Dobbiamo parlare…altro non è che l’incipit più temuto e pauroso di qualunque discorso all’interno della coppia. Se c’è bisogno di reclamarne l’urgenza, di certo il dialogo deve aver abbandonato da parecchio quel rapporto. E qui di coppie che non parlano più ne sono descritte due. Una tipica coppia borghese, molto benestante, e logorata dai soliti problemi quotidiani, i figli da gestire, le proprietà, i domestici filippini, e nella fattispecie i tradimenti, e un’altra che, all’opposto, non condivide beni materiali o beghe gestionali, ma sta insieme “solo” per amore. Nel dipanarsi turbinoso di una sceneggiatura dal ritmo divertente e serrato che non lascia spazio a tempi morti e che procede con la cadenza scrupolosa di un orologio svizzero, attraverso la radiografia impietosa che Rubini e i suoi compagni fanno dei nostri tempi e delle coppie che li abitano, si giunge ad una amara conclusione: l’amore spesso non basta. A tenere insieme i cocci di un antico amore trasformato in qualcos’altro dalla ferocia della quotidianità, può esser sufficiente il semplice sentimento amoroso? Dei protagonisti si dirà “L’amore è il loro problema perchè a parte quello non hanno altro”.

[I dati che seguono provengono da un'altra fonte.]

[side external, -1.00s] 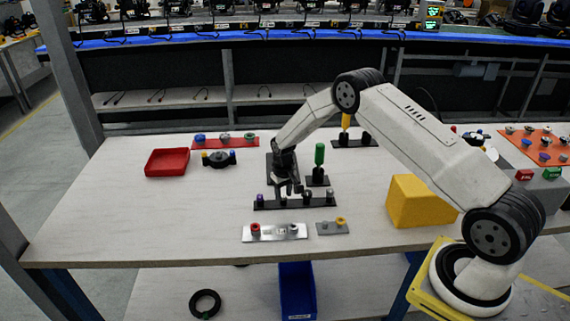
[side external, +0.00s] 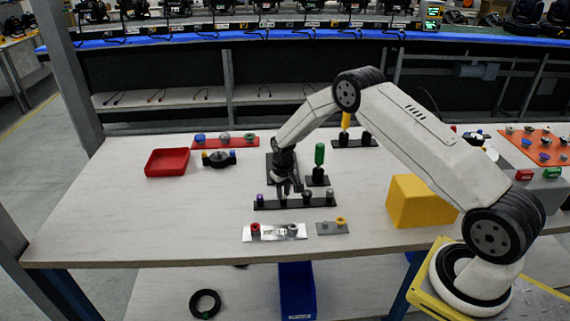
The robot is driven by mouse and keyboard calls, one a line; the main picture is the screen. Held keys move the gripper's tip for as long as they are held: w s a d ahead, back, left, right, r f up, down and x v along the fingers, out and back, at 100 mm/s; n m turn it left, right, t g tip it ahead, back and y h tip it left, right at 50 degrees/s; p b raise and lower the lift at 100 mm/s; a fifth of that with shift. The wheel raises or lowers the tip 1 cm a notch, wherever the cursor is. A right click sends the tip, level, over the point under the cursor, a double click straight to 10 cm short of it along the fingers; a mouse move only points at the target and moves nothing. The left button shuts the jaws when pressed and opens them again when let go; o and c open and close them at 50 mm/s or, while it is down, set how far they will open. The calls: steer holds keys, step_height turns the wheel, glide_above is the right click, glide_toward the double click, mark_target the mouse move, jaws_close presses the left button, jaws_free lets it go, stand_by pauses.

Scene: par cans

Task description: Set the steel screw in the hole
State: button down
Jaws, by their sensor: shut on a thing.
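My gripper (side external: 289,190) points down, just over the middle of a black rack (side external: 270,205). It is shut on a small thing that looks like the steel screw, but the fingers mostly hide it. Several small screws stand in the rack, among them a purple-topped one (side external: 259,197) at the left end and a grey one (side external: 330,195) at the right end. I cannot make out an empty hole.
A small grey plate with a yellow-topped piece (side external: 340,221) lies right of the metal plate. A green-handled tool (side external: 320,154) stands behind the rack. A yellow block (side external: 421,202) is at right, a red tray (side external: 167,162) at left. The left front tabletop is clear.

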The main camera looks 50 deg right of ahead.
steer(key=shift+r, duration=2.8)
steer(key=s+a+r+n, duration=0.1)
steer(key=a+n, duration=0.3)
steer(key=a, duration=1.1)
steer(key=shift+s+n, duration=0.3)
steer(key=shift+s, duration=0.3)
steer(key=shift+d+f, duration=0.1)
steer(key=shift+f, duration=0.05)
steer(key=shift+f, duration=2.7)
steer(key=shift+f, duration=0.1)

Le linee del discorso si accavallano trasversali e sono tanti gli elementi in gioco, le crisi di mezza età che buttano gli uomini sulla 50ina tra le braccia di giovani amanti “Il mio è stato un grido d’aiuto”, o viceversa le mille insicurezze generazionali che spingono le trentenni a legarsi a uomini più maturi ed arrivati “E ora che faccio adesso non sono una madre, non sono una scrittrice, non ho un soldo in banca e ho già 30 anni”, e ancora le stagioni professionali che attraversano la vita di un creativo, da enfant prodige a scrittore in crisi, ma “se perdi il tuo pubblico devi porti delle domande”. E anche l’attuale situazione politica del Paese non passa indenne da questo testo che più volte la chiama ironicamente in causa: “Ancora con la destra e la sinistra? Ma lo vogliamo capire che sono tutti uguali? …Ma tu perchè voti PD? Dai amore non parlare così mi sembri Niky Vendola…!”
Si ride e si riflette con Provando…dobbiamo parlare, e il nostro consiglio è senza dubbio di non perdere uno spettacolo che è d’autore dalla testa ai piedi. Per il testo, per la maestria degli interpreti (esilarante Bentivoglio nelle vesti del pariolino “fascistoide”) e per il messaggio.